All readings are free and open to the public. And there's free parking!

St. Jerome's is located at 290 Westmount Road North, Waterloo, Ontario.

From its beginnings through 2018-19, the Reading Series has been funded by the Canada Council for the Arts and St. Jerome's University. It now continues to be funded by St. Jerome's.

01 December 2016

Carolyn Smart reads 26 January!

Photo by Bernard Clark
To start off Journeys Vol. 2 in Winter term, we welcome Carolyn Smart.

Please join us Thursday 26 January at 8pm in SJ1 3027.

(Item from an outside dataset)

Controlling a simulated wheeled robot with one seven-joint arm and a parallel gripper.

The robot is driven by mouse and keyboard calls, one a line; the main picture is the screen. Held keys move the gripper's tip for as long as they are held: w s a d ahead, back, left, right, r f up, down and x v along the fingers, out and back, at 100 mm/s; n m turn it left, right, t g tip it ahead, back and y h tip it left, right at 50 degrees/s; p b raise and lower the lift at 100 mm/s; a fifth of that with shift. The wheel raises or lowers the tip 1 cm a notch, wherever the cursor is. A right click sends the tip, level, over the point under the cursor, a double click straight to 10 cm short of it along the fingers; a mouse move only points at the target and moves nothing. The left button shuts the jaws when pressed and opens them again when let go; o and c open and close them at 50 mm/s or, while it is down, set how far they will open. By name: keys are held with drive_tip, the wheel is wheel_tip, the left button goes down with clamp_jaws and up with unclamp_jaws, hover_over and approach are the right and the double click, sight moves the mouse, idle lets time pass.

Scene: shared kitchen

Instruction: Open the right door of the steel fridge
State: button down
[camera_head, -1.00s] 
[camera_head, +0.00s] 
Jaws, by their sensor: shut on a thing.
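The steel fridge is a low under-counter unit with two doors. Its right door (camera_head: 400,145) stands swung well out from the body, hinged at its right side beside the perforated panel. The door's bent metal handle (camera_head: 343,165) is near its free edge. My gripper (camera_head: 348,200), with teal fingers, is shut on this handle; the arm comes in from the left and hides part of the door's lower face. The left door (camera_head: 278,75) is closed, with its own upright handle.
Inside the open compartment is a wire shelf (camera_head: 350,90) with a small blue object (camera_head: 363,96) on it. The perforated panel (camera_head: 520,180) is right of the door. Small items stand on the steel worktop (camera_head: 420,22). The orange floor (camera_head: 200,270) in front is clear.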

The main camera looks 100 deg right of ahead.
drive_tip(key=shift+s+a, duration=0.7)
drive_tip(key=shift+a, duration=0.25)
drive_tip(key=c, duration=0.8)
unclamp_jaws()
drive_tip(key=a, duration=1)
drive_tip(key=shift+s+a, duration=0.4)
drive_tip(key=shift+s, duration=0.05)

Alannah Slattery will be the opening act.

Carolyn Smart has written six collections of poetry, including Careen, Hooked, and the Way to Come Home (all with Brick Books). A section of her memoir, At the End of the Day (Penumbra Press), won first prize in the CBC Literary Contest, Non-Fiction category. She is the founder of the Bronwen Wallace Award for Emerging Writers, poetry editor for McGill-Queen's Press, and since 1989 has taught Creative Writing at Queen's University.

08 November 2016

Farzana Doctor reads 25 November!


Photo by Vivek Shraya
We welcome Farzana Doctor -- a novelist and a registered social worker -- for a fascinating reading to close Vol. 1 of our Journeys series (more Journeys in Vol. 2 in Winter term!)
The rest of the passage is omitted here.